(H) A Maskil of Asaph. (1) Why, God, have you continually rejected us? Why does your anger smoke against the sheep of your pasture? (2) Remember your congregation which you purchased of old, which you redeemed as the tribe of your inheritance. (Remember) this Mount Zion where you took up residence. (3) Turn your steps to the perpetual ruins. The enemy has destroyed everything in the sanctuary. (4) Your foes have roared (like lions) in the midst of your meeting place. They set up their standards as (our) standards. (5) They seemed like those wielding axes in a forest of trees, (6) and now they smash all the carved work with hatchets and hammers. (7) They burned your sanctuary to the ground. They profaned the dwelling place of your name. (8) They said in their hearts, “Let us together oppress them.” They burned all the meeting places of God in the land. (9) We do not see our signs. No longer (is there) any prophet. (There is) no one with us who knows how long (this will last). (10) How long, God, will the foe scoff? Will the enemy spurn your name forever? (11) Why do you hold back your hand, your right hand? (Take it) from your bosom and destroy (them).

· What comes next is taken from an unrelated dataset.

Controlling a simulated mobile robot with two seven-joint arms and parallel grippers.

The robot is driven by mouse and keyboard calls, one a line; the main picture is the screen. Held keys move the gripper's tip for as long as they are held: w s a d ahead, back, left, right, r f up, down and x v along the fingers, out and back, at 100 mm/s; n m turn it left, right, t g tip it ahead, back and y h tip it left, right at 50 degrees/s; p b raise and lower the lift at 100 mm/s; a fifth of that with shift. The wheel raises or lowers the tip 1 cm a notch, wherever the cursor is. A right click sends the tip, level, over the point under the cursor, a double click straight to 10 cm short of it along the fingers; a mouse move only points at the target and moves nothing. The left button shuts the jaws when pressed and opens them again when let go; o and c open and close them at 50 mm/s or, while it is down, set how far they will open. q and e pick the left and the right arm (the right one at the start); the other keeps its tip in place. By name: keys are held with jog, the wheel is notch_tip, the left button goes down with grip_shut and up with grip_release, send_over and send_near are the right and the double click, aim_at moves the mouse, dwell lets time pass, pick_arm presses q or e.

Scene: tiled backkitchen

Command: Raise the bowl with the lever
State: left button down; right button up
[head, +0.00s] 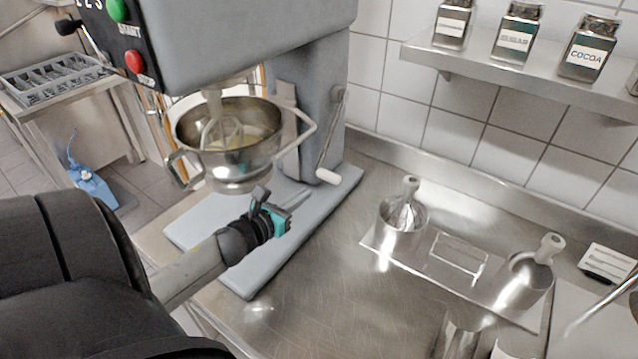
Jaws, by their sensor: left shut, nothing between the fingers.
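A grey stand mixer (240,35) stands on the steel counter. Its metal bowl (228,160) hangs in the bowl holder, with the whisk reaching down into it and some pale content inside. The lever (331,135) is a thin metal rod on the right side of the mixer column, pointing down to a white grip (329,176). My left gripper (275,208) is shut and empty, above the mixer's base plate, just below the bowl. It is to the left of the lever grip and apart from it. My right gripper does not show.
Two steel canisters (402,222) (524,280) with utensils stand in a holder at right. A wall shelf (520,65) carries labelled jars. Counter between mixer base and holder is clear. A blue object (92,186) and a side table (60,90) are at left.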

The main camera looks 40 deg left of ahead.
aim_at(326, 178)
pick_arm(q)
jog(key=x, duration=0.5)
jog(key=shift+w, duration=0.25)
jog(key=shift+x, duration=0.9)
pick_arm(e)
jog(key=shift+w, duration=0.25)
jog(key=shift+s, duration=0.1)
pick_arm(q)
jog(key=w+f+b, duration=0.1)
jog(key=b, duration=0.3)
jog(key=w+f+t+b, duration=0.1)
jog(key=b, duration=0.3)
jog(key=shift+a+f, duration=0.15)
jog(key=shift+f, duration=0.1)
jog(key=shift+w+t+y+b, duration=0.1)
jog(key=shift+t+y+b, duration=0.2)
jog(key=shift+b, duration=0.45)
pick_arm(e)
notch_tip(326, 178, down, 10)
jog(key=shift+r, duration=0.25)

Several repetitions help us grasp the thrust of this segment. First, the Hebrew word translated both “continually” and “perpetual” is repeated (vss. 1 & 3). Then the word for “enemy” is found twice (vss. 3 & 10) as is the word for “foe” (vss. 4 & 10). “Standard” is repeated for emphasis (vs. 4).
We also find three synonyms for chopping and smashing tools: “axe,” “hatchet,” “hammer” (vss. 5 & 6). More than that, two synonyms for “burn” are used (vss. 7 & 8). Finally, “how long” occurs twice (vss. 9 & 10). Five questions, two at the beginning (vs. 1) and three at the end of the segment (vss. 10 & 11) express Asaph’s deep yearning for God to work to reverse the effects of the nation's devastating losses.
I. Why, God, have you forgotten your people? (1 & 2)
II. Consider what your enemies have done to us. (3-8)
III. How long, God, will you allow this to go on? (9-11)
When we suffer the consequences of rebellion, we are liable to question God’s compassion and ask, “How long will this last?”
In this psalm, as in the previous one, Asaph asks God, “Why?” In this case it was not, “Why are the wicked prospering?” Rather, it is, “Why are our enemies triumphing over us and treating us so badly?” While an answer is never articulated in this psalm, Asaph could have found the answer to his question in Deuteronomy 28. There Moses set forth the terms of Yahweh’s covenant with Israel. If the chosen nation had walked in obedience to God, they would have experienced great blessings. However, because they disobeyed and their entire history was an almost unbroken record of rebellion, God promised that the nation would undergo his chastening, namely their enemies triumphing over them as described in this psalm. Someone has said that every unrepentant sinner eventually sits down to a banquet of consequences. Israel’s history is a powerful testimony to the truth of this statement.
This principle holds true for those who have been justified by faith in Christ. While God will never remove the names of his children from the Lamb's book of life, we must still face the consequences of our sinning. Christians who overeat or abuse their bodies with alcohol or drugs will inevitably suffer the consequences of overindulgence just like our non-Christian friends. Christians who cheat on their husbands or wives are still adulterers who will pay a heavy price for their infidelity. Christians who steal or lie and then try to cover up their actions will be called to account for their behavior. Paul warned the Galatians with these words: “For you were called to freedom, brethren; only do not turn your freedom into an opportunity for the flesh, but through love serve one another” (Gal. 5:13). If we use our freedom to indulge our sinful desires, we should not be surprised if we pay a steep price for the consequences that will inevitably follow.